Arendal Sound 1723 THX 5.2 Channel Surround Sound System SPECIFICATIONS

1723 Monitor THX

Design:

2-way, bass reflex with Dual 2” rear ports

Enclosure:

Sealed or vented alignment using foam port plugs

Tweeter:

28mm soft dome with waveguide

Woofer:

Dual 8″ with long fiber pulp cones

Enclosure material:

High Density Fiberboard (HDF)

Xover freq:

1500Hz

Sensitivity:

89dB/2.83v/1m

Freq. response:

Sealed: 58-20kHz (+/-3dB)
Vented: 34-20kHz (+/-3dB)

Impedance:

4-ohm nominal

Accessories:

Manual. Rubber pads. Port plugs.

Dimensions (Centimeters):

63.5 H x 27.5 W x 40 D

Weight:

26.7 kg

Finishes:

Black (gloss or satin), White (gloss or satin)

MSRP:

$1999.00 (pair)

1723 Center THX

Design:

2-way, bass reflex with Dual 2” rear ports

Enclosure:

Sealed or vented alignment using foam port plugs

Tweeter:

28mm soft dome with waveguide

Woofer:

Dual 8″ with long fiber pulp cones

Enclosure material:

High Density Fiberboard (HDF)

Xover freq:

1500Hz

Sensitivity:

89dB/2.83v/1m

Freq. response:

Sealed: 58-20kHz (+/-3dB)
Vented: 34-20kHz (+/-3dB)

Impedance:

4-ohm nominal

Accessories:

Manual. Rubber pads. Port plugs.

Dimensions (Centimeters):

27.5 H x 63.5 W x 40 D

Weight:

26.7 kg

Finishes:

Black (gloss or satin), White (gloss or satin)

MSRP:

$999.00 (pair)

1723 Surround THX

Design:

Acoustic suspension, on-wall

Enclosure:

Sealed

Tweeter:

28mm soft dome with waveguide

Midrange:

Dual 4”, side-firing

Woofer:

Single 8″ with long fiber pulp cones

Enclosure material:

High Density Fiberboard (HDF)

Xover freq:

200Hz, 1400Hz

Sensitivity:

87dB/2.83v/1m

Freq. response:

58-20kHz (+/-3dB)

Impedance:

4-ohm nominal

Accessories:

Manual. Rubber pads.
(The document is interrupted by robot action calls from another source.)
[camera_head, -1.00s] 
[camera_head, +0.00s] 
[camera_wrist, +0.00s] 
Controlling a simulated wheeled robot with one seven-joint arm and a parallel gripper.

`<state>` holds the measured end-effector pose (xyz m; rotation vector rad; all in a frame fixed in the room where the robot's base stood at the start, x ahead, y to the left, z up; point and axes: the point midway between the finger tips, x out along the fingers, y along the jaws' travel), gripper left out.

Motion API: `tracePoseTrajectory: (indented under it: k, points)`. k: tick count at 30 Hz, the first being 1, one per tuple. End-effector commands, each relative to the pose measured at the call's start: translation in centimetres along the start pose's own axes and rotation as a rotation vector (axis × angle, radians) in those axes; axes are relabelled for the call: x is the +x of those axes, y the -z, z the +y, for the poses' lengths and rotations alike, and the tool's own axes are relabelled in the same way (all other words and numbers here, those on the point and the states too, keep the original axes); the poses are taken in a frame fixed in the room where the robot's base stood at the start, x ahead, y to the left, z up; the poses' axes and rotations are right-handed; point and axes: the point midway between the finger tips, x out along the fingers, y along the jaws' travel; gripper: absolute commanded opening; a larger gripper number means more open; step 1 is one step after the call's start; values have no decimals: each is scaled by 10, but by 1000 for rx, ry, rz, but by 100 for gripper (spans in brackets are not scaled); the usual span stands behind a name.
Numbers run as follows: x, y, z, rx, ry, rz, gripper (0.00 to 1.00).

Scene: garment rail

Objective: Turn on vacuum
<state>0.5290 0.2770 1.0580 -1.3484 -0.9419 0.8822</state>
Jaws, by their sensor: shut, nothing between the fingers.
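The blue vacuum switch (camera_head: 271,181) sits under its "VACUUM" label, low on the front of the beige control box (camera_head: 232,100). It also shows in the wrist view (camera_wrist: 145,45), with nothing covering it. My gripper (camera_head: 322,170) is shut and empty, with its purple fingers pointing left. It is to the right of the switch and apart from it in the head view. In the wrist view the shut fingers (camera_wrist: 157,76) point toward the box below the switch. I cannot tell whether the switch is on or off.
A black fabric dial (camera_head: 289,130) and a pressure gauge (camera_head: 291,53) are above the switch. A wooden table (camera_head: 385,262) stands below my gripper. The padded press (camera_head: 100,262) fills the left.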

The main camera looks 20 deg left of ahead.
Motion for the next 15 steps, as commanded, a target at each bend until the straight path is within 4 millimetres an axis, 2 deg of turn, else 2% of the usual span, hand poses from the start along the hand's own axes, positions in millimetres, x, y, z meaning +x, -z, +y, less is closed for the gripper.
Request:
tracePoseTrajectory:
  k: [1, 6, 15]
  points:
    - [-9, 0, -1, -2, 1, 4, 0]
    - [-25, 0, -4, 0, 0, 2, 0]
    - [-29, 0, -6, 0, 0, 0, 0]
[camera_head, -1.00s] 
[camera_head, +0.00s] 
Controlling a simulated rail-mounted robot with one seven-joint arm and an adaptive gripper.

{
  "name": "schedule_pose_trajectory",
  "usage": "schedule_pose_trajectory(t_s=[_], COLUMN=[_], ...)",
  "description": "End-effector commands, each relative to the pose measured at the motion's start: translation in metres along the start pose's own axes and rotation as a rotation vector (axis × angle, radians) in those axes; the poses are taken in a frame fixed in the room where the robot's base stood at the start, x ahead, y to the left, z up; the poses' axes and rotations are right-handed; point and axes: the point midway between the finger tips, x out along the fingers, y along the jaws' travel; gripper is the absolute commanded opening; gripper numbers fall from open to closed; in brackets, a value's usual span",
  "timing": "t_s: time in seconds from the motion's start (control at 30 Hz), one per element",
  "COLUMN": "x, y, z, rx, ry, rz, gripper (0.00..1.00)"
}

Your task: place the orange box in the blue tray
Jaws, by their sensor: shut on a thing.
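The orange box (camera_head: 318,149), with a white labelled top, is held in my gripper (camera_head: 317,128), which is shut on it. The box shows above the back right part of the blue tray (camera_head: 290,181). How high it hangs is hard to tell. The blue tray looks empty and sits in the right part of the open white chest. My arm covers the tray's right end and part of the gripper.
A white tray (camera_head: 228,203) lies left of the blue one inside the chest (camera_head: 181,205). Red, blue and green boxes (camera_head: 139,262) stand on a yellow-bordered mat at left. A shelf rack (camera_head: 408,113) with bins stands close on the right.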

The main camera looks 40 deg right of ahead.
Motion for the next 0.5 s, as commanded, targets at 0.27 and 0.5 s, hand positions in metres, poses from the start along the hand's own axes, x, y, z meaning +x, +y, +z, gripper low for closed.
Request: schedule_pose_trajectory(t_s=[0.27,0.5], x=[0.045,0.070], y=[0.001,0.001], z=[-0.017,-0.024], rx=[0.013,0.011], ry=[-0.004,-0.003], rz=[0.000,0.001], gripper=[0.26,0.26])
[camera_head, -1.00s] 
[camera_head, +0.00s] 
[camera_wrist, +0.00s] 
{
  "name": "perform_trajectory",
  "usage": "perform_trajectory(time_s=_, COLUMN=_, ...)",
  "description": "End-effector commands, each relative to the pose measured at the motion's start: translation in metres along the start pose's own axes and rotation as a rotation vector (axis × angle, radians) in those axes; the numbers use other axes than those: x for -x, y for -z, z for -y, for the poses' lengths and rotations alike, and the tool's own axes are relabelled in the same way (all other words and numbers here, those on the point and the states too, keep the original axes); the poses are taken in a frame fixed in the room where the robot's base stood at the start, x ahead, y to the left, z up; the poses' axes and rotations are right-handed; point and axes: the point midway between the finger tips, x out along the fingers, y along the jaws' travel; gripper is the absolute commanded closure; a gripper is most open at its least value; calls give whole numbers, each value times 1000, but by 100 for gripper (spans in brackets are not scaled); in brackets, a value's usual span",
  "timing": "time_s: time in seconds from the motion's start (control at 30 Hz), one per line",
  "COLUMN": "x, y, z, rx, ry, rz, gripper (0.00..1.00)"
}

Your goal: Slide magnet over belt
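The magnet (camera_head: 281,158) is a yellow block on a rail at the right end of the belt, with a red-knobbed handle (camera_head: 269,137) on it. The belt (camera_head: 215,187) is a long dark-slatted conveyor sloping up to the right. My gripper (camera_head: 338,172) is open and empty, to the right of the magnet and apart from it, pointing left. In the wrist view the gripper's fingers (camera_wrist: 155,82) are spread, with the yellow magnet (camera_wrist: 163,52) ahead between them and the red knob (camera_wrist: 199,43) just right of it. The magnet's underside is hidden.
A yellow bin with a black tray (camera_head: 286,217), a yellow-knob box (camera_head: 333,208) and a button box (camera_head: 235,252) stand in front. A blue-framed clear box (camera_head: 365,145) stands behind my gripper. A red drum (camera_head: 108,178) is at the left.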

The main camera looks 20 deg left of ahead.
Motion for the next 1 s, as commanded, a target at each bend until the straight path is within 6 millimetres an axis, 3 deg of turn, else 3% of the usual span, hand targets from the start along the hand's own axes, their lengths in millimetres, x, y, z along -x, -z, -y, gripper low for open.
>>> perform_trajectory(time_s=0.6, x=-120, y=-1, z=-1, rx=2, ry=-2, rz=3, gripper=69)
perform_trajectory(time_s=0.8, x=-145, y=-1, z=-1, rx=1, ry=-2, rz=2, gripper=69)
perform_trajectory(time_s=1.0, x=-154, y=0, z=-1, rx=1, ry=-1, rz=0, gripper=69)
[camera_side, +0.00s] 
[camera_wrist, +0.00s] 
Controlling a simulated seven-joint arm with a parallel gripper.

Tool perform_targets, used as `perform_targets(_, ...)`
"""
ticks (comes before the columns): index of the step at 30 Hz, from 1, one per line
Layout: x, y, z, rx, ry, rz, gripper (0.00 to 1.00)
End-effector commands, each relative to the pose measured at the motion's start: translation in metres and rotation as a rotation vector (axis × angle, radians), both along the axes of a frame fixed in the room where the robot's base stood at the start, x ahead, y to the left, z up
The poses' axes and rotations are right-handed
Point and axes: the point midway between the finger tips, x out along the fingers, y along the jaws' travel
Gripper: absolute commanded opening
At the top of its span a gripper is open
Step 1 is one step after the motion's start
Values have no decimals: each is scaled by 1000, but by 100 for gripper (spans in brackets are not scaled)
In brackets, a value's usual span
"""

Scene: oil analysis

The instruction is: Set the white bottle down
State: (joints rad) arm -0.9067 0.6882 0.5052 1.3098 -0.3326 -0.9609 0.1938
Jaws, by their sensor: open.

Wall mounting bracket.

Dimensions (Centimeters):

45 H x 43.2 W x 21.6 D

Weight::

17.4 kg

Finishes:

Black (gloss or satin), White (gloss or satin)

MSRP:

$1499.00 (pair)

1723 Subwoofer 1V

Design:

Subwoofer

Enclosure:

Vented (can ve sealed via plug)

Amplifier:

Avalanche 800 IQ, 800 Watts RMS

Woofer:

Single 13.8″ with long fiber pulp/fiberglass cone

Enclosure material:

High Density Fiberboard (HDF)

Freq. response:

EQ1 Sealed 18-200Hz (+/-3dB)
EQ2 Sealed 25-200Hz (+/-3dB)
EQ3 Sealed 33-200Hz (+/-3dB)
EQ1 Vented 17-200Hz (+/-3dB)
EQ2 Vented 22-200Hz (+/-3dB)
EQ3 Vented 30-200Hz (+/-3dB)

Port (Centimeters):

2.5 H x 35.0 W Slot

Accessories:

Manual. Port Plug. Power Cable.

Dimensions (Centimeters):

62.5 H x 45.0 W x 55.0 D

Weight:

48.1 kg

Finishes:

Black (gloss or satin), White (gloss or satin)

MSRP:

$1599.00 (each)

Warranty:

10 years (speakers), 5 years (electronics) Parts and Labor

Company Directory:

Ardenal

SECRETS Tags:

arendal, 1723, THX, monitor, subwoofer, surround, home theater, surround system reviews, review 2021

Design

The system in for review comprises a pair of Monitor THXs, the Center THX, a pair of Surround THXs, and two ported Sub 1Vs. The speakers are all 4 Ohm designs and reasonably sensitive at 89dB for the Monitors and 87dB for the surrounds. The recommended amplifier power for the Monitors is 400W at 4 Ohms and 300W for the Surrounds. That, combined with the sensitivity, means that the Arendals should comfortably hit 105dB reference peaks in all but the largest listening rooms, thereby meeting the requirements of THX certification, which the speakers wear so proudly.

1723 THX Series

The Monitors and the Center are identical two-way designs featuring two 8” mid-bass drivers alongside a 1.1” tweeter set within a deep waveguide. The mid-bass drivers are constructed of lightweight, long fiber pulp cones, handing over to the tweeter at 1500Hz and digging down to 58Hz in sealed mode or 34Hz in fully ported mode. The two ports on the rear are supplied with foam plugs, giving owners the option of a slightly fuller bottom end and steeper bass roll-off with ports open or a slightly tighter impulse response and more gradual roll-off with ports sealed. The cabinets are on the large side for a stand-mount design, at 25” high, 11” wide, 15 3/4” deep, and weighing in at nearly 60 lbs.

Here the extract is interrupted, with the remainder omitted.